Pretty much everywhere that matters: this is supported natively since Chrome 64, Firefox 78, Edge 79, Safari 11.1, Opera 51 and Node 10.
Otherwise, Babel transpiles (including env
and latest
presets).
Bonus trick: String#matchAll(…)
A long-time gripe with String#match
(and its RegExp#exec
counterpart) is that you could not quite have your cake and eat it too when using capturing groups:
- Either you used the
g
flag (for global, which returns all matches of the entire pattern) and you got an array of full-pattern matches, without their individual groups. - Or you did not use the flag, and got either
null
or a match result, with individual captured groups.
Here it is in all its (infamous) glory:
const US_PHONES = /\b(?<area>\d{3})-(?<prefix>\d{3})-(?<line>\d{4})\b/g
const text = `
HQ: 412-222-9670
Support: 415-865-5405
`
text.match(US_PHONES)
// => ['412-222-9670', '415-865-5405']
// --> Wait a minute — Where did my captured groups go!?
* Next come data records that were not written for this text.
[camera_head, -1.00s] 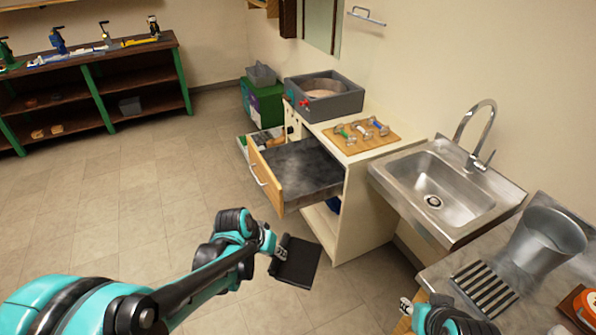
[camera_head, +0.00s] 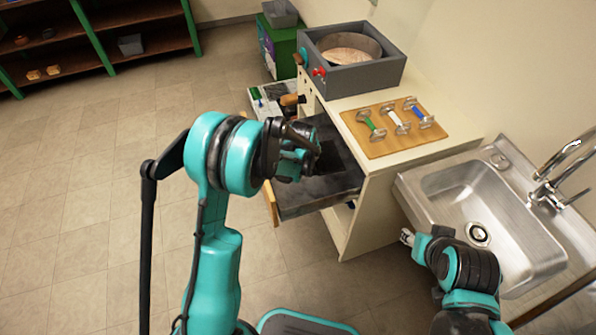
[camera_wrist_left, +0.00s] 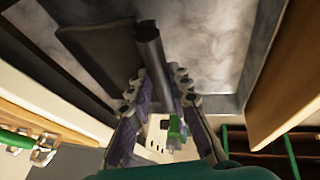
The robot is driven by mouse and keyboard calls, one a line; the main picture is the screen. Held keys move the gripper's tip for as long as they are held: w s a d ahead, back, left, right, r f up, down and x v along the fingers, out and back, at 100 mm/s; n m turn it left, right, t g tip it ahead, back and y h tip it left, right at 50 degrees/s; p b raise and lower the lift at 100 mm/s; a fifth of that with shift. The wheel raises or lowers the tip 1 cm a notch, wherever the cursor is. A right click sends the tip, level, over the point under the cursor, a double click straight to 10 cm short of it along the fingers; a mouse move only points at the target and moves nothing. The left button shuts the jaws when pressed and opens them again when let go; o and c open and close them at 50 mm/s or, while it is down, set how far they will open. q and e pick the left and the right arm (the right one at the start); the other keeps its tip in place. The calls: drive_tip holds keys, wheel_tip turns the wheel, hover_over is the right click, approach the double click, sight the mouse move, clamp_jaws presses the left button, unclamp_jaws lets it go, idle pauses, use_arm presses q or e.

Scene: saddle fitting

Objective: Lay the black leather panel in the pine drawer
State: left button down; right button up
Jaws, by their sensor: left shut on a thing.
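The black leather panel (camera_head: 329,157) is over the open pine drawer, partly hidden by my left gripper (camera_head: 312,152). In the left wrist view, the panel (camera_wrist_left: 92,52) spreads out flat to the left, with its rolled edge (camera_wrist_left: 150,45) between the fingers. My left gripper (camera_wrist_left: 160,88) is shut on that edge. The drawer (camera_head: 318,196) has a grey marbled floor, seen bare beside the panel; its pine front (camera_wrist_left: 285,85) shows at right in the wrist view. I cannot tell whether the panel touches the floor. My right gripper (camera_head: 408,237) is by the sink's front; its jaws are too small to read.
A wooden board (camera_head: 372,146) with several spool-like handles lies on the cabinet top, beside a grey box (camera_head: 345,72) holding a round basin. The steel sink (camera_head: 455,190) is at right. Floor at left is clear.

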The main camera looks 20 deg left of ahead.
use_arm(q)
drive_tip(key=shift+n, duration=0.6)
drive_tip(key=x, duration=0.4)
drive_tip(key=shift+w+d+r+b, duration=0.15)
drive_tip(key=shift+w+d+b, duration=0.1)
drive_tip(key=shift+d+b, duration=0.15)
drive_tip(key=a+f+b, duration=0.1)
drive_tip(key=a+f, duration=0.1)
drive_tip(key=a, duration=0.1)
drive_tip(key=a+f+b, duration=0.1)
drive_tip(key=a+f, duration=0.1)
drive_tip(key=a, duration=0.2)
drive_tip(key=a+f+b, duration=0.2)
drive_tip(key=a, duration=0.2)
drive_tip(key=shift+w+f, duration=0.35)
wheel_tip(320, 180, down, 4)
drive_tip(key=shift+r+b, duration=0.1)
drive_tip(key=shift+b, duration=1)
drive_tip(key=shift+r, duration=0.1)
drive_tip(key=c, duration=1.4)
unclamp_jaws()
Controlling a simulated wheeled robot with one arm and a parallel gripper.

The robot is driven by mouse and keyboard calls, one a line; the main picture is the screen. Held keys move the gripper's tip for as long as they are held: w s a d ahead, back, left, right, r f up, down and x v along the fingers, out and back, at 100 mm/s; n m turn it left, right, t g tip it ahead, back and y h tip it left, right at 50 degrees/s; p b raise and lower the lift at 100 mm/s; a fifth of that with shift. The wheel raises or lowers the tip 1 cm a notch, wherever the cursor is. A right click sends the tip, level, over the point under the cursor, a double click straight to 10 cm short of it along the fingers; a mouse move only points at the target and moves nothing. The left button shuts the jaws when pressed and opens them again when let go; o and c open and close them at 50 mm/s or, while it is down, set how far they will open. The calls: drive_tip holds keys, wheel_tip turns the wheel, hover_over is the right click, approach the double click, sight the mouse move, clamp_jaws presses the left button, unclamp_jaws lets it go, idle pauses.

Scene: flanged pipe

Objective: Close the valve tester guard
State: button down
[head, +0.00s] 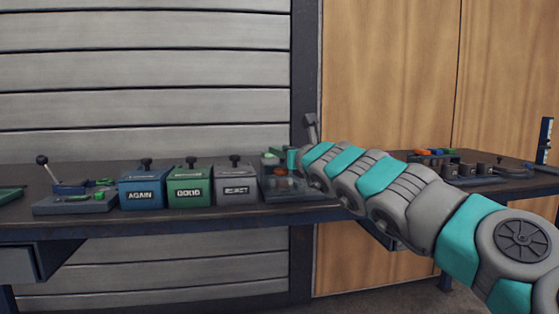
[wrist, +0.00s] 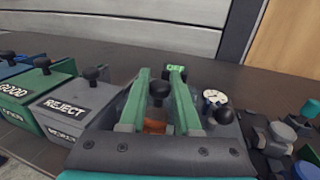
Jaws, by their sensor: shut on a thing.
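The valve tester (head: 283,187) is a grey station at the right end of the row of bins in the head view. In the wrist view it shows a green OFF sign (wrist: 176,69) and a round white gauge (wrist: 214,97). My gripper (wrist: 160,78) reaches over it, its two green fingers on either side of a black ball knob (wrist: 159,91). The fingers look shut on this knob, which seems to be the guard's handle. An orange-brown part shows below, between the fingers. The guard's panel and its angle cannot be made out. In the head view my arm hides part of the tester.
Bins marked AGAIN (head: 142,194), GOOD (head: 190,193) and REJECT (head: 236,191), with black knobs, stand close to the tester's left. A lever station (head: 75,204) stands farther left. A station with several dark knobs (head: 478,170) is on the right. Bare bench (wrist: 265,88) lies behind the tester.

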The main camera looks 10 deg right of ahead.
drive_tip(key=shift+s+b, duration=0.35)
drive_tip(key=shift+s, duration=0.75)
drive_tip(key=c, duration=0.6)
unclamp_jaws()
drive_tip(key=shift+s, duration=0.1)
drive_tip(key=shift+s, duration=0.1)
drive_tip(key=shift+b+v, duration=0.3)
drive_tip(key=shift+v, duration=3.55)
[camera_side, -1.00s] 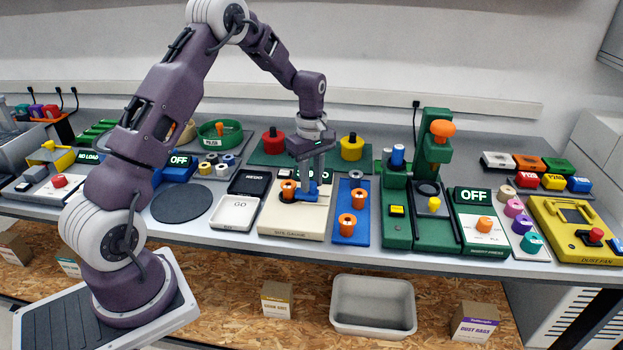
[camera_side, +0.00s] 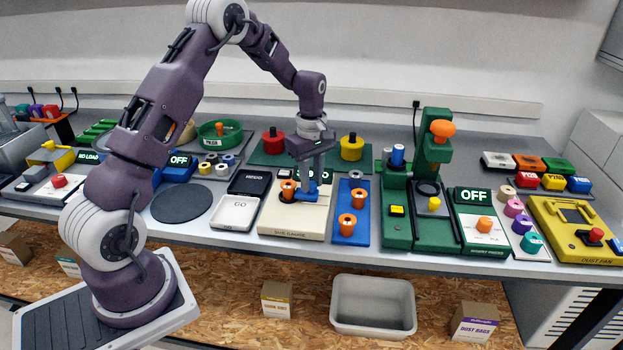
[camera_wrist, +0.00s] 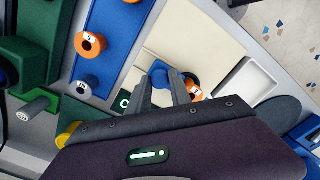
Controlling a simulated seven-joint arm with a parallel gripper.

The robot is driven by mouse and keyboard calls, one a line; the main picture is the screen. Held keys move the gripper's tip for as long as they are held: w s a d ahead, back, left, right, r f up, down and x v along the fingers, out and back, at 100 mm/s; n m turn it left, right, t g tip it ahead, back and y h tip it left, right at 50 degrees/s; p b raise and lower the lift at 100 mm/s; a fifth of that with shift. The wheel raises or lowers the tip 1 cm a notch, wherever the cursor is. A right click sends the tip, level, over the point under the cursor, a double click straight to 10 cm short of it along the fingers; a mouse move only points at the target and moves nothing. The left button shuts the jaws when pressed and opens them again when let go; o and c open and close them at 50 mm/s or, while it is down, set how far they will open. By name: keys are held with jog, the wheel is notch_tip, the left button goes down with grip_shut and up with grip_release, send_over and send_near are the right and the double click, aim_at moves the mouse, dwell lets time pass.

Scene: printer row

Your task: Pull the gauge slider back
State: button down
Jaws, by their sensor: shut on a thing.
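The size gauge (camera_side: 285,225) is a cream plate on the bench, in the middle of the side view. A blue slider (camera_side: 307,195) sits on it, with an orange cylinder (camera_side: 288,188) close to its left. My gripper (camera_side: 312,184) points down over the gauge and is shut on the upright part of the blue slider. In the wrist view the blue slider (camera_wrist: 160,73) shows between the two fingertips, and the orange cylinder (camera_wrist: 194,92) is beside the right finger. The fingers partly hide the slider.
A blue plate (camera_side: 358,235) with orange cylinders lies just right of the gauge. The green press (camera_side: 430,225) stands further right. White and black trays (camera_side: 235,212) lie left of it. Red (camera_side: 273,145) and yellow knobs (camera_side: 352,150) stand behind. The gauge's front part is clear.

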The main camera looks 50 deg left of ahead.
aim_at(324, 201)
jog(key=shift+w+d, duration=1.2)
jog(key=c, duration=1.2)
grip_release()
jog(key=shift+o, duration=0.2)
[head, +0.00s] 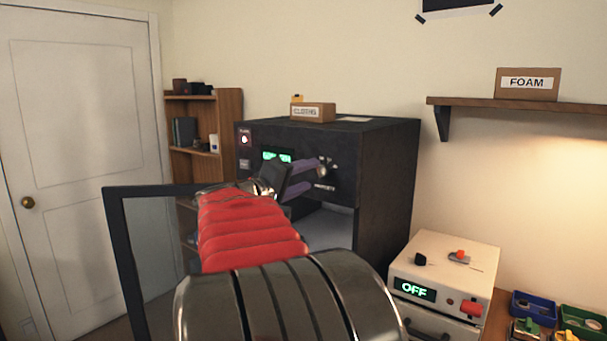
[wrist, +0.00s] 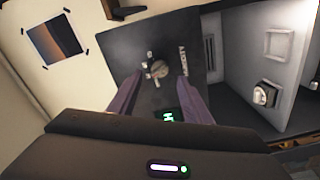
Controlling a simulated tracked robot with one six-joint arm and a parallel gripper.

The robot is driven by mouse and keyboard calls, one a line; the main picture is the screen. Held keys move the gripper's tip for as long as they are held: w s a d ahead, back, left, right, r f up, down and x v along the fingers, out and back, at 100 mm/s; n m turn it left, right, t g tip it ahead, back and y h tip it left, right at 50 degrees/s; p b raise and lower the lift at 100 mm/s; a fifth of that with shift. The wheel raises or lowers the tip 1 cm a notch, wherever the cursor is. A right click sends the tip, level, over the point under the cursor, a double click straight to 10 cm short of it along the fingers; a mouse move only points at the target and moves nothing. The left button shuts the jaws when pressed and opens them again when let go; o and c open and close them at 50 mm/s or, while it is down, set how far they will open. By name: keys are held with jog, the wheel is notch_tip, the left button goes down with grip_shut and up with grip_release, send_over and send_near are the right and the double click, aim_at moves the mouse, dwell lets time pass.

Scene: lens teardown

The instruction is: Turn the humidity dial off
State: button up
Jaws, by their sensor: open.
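The humidity dial (head: 326,169) is a small knob on the front panel of the black cabinet (head: 385,170), above a label that partly reads "HUMIDITY". In the wrist view the dial (wrist: 158,69) shows as a grey knob with marks around it; I cannot read which mark it points to. My gripper (head: 313,175) is open at the panel, its two purple fingers pointing at the dial. In the wrist view my gripper (wrist: 159,78) has one fingertip on each side of the dial, with a gap on both sides. Its depth over the knob is unclear.
The cabinet's framed glass door (head: 116,245) stands open at the left. A green display (wrist: 169,115) glows beside the dial. A "CLOTHS" box (head: 312,112) sits on top. A white unit (head: 445,262) reading "OFF" stands at lower right, near small bins (head: 533,307).

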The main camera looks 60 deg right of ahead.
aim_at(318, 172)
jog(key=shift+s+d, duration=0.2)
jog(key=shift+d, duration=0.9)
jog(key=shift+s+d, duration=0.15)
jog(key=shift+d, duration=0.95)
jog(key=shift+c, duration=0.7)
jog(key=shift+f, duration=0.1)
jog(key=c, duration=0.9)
Since ES2020 however, we finally get String#matchAll
, that returns an iterator (even better than a dumb Array
) on match results:
Array.from(text.matchAll(US_PHONES))
// => [
// ['412-222-9670', '412', '222', '9670'],
// ['415-865-5405', '415', '865', '5405'],
// ]
Array.from(text.matchAll(US_PHONES)).map((a) => a.groups)
// => [
// { area: '412', prefix: '222', line: '9670' },
// { area: '415', prefix: '865', line: '5405' },
// ]
That’s 👏 Just 👏 Spiffy!
This has been natively supported since Chrome 73, Firefox 67, Edge 79, Opera 60, Safari 13 and Node 12. Obviously no IE. core-js (used by Babel among other things) started polyfilling it in version 3.4.